> _Set problem_:
In your copy, leave out the pictures; write out all the data exactly.

> _Source excerpt_:

▽

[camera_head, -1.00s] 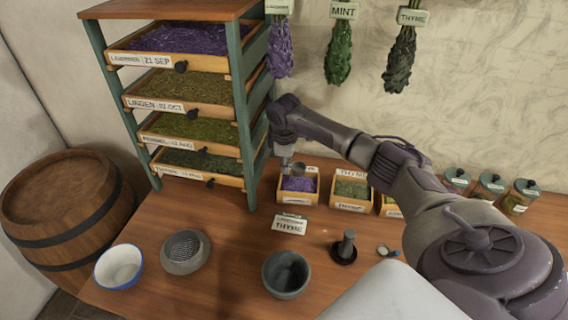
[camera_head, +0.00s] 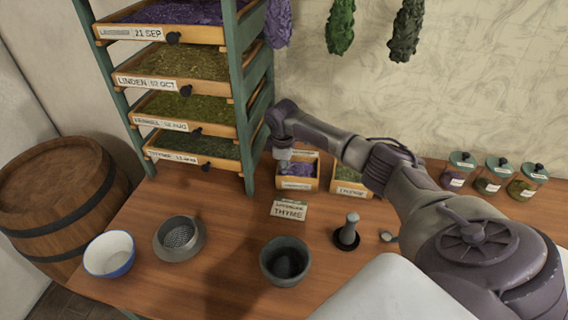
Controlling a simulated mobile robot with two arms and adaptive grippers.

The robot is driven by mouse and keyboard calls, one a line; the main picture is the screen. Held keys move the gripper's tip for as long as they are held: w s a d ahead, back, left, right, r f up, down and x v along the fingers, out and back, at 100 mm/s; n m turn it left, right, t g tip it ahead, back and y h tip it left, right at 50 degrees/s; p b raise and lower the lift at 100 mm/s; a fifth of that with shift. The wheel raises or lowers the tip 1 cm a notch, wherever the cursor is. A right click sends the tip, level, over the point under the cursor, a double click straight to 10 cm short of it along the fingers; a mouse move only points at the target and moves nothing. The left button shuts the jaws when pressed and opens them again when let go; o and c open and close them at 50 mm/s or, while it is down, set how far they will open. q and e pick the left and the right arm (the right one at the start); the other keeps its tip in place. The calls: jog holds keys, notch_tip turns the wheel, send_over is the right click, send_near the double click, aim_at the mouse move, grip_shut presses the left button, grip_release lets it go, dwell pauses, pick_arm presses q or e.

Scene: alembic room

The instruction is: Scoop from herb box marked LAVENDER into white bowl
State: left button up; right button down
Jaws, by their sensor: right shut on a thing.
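The herb box (camera_head: 297,184) with purple contents stands on the table right of the drawer rack; its small label is hard to read. My right gripper (camera_head: 284,153) is over the box's left part, pointing down. It is shut on a small grey metal scoop (camera_head: 285,165), whose lower end is at the purple herb and hard to make out. The white bowl (camera_head: 109,254), blue on its outside, stands at the table's left front, well away from the gripper. My left gripper is out of view.
A drawer rack (camera_head: 243,110) stands close left of my gripper. A box of green herb (camera_head: 349,188) is to the right. A sieve (camera_head: 179,237), a dark mortar (camera_head: 285,262), a pestle (camera_head: 348,233) and a THYME card (camera_head: 288,210) stand in front. Lidded jars (camera_head: 492,177) are at right.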

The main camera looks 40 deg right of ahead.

△

> _Result of this exercise_:
[camera_head, -1.00s] 
[camera_head, +0.00s] 
Controlling a simulated mobile robot with two arms and adaptive grippers.

The robot is driven by mouse and keyboard calls, one a line; the main picture is the screen. Held keys move the gripper's tip for as long as they are held: w s a d ahead, back, left, right, r f up, down and x v along the fingers, out and back, at 100 mm/s; n m turn it left, right, t g tip it ahead, back and y h tip it left, right at 50 degrees/s; p b raise and lower the lift at 100 mm/s; a fifth of that with shift. The wheel raises or lowers the tip 1 cm a notch, wherever the cursor is. A right click sends the tip, level, over the point under the cursor, a double click straight to 10 cm short of it along the fingers; a mouse move only points at the target and moves nothing. The left button shuts the jaws when pressed and opens them again when let go; o and c open and close them at 50 mm/s or, while it is down, set how far they will open. q and e pick the left and the right arm (the right one at the start); the other keeps its tip in place. The calls: jog holds keys, notch_tip turns the wheel, send_over is the right click, send_near the double click, aim_at the mouse move, grip_shut presses the left button, grip_release lets it go, dwell pauses, pick_arm presses q or e.

Scene: alembic room

The instruction is: Scoop from herb box marked LAVENDER into white bowl
State: left button up; right button down
Jaws, by their sensor: right shut on a thing.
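The herb box (camera_head: 297,184) with purple contents stands on the table right of the drawer rack; its small label is hard to read. My right gripper (camera_head: 284,153) is over the box's left part, pointing down. It is shut on a small grey metal scoop (camera_head: 285,165), whose lower end is at the purple herb and hard to make out. The white bowl (camera_head: 109,254), blue on its outside, stands at the table's left front, well away from the gripper. My left gripper is out of view.
A drawer rack (camera_head: 243,110) stands close left of my gripper. A box of green herb (camera_head: 349,188) is to the right. A sieve (camera_head: 179,237), a dark mortar (camera_head: 285,262), a pestle (camera_head: 348,233) and a THYME card (camera_head: 288,210) stand in front. Lidded jars (camera_head: 492,177) are at right.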

The main camera looks 40 deg right of ahead.

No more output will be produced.